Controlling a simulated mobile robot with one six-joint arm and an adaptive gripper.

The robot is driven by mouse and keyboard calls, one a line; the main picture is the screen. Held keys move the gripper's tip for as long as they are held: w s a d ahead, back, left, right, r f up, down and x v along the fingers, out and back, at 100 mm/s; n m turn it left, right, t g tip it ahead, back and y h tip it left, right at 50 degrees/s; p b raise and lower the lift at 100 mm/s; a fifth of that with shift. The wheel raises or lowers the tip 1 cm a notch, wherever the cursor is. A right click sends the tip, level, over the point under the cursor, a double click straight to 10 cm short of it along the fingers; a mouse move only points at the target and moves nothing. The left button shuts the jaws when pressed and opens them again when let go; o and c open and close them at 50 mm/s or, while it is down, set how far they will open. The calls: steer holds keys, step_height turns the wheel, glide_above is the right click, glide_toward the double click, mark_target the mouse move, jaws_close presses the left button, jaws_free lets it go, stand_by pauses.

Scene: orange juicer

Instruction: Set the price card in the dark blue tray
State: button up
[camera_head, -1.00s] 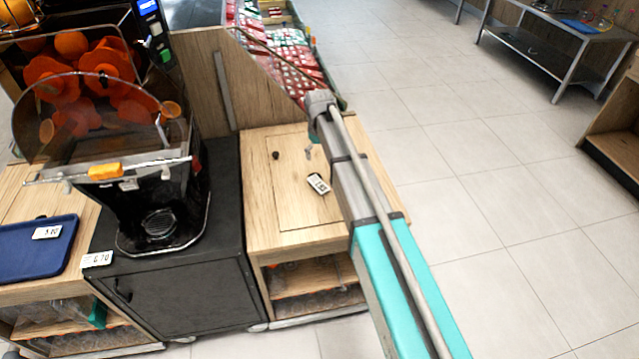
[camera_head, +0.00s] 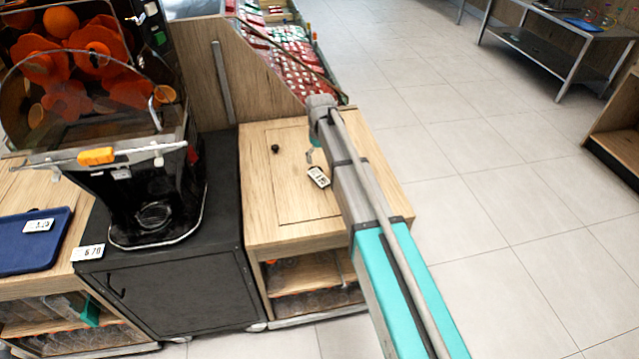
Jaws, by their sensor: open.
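A small white price card with dark print (camera_head: 318,177) lies on the light wooden counter, just left of my arm. My gripper (camera_head: 311,156) is mostly hidden behind my arm; a small teal and grey part of it shows just above the card in the picture. It is open, and nothing is seen in it. I cannot tell its height above the card. The dark blue tray (camera_head: 22,254) is at the far left on another wooden counter, cut off by the picture edge. A similar price card (camera_head: 38,225) lies in it.
The orange juicer (camera_head: 155,217) stands on a black cabinet (camera_head: 225,235) between the tray and the wooden counter (camera_head: 258,205). Another price tag (camera_head: 88,253) is at the cabinet's left edge. A wooden panel (camera_head: 200,75) rises behind. Open tiled floor lies right.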

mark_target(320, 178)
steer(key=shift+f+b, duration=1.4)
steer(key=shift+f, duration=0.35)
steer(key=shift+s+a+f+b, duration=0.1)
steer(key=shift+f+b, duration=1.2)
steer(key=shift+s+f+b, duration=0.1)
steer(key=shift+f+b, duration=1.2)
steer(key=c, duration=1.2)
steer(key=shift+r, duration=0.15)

**THE TASK**.
Above this task is a listing with pictures in it. Retype only the lines from the one containing "Scene: orange juicer" through the one containing "[camera_head, +0.00s]", both included, and not the pictures.

**RESULT OF THIS TASK**.
Scene: orange juicer

Instruction: Set the price card in the dark blue tray
State: button up
[camera_head, -1.00s] 
[camera_head, +0.00s] 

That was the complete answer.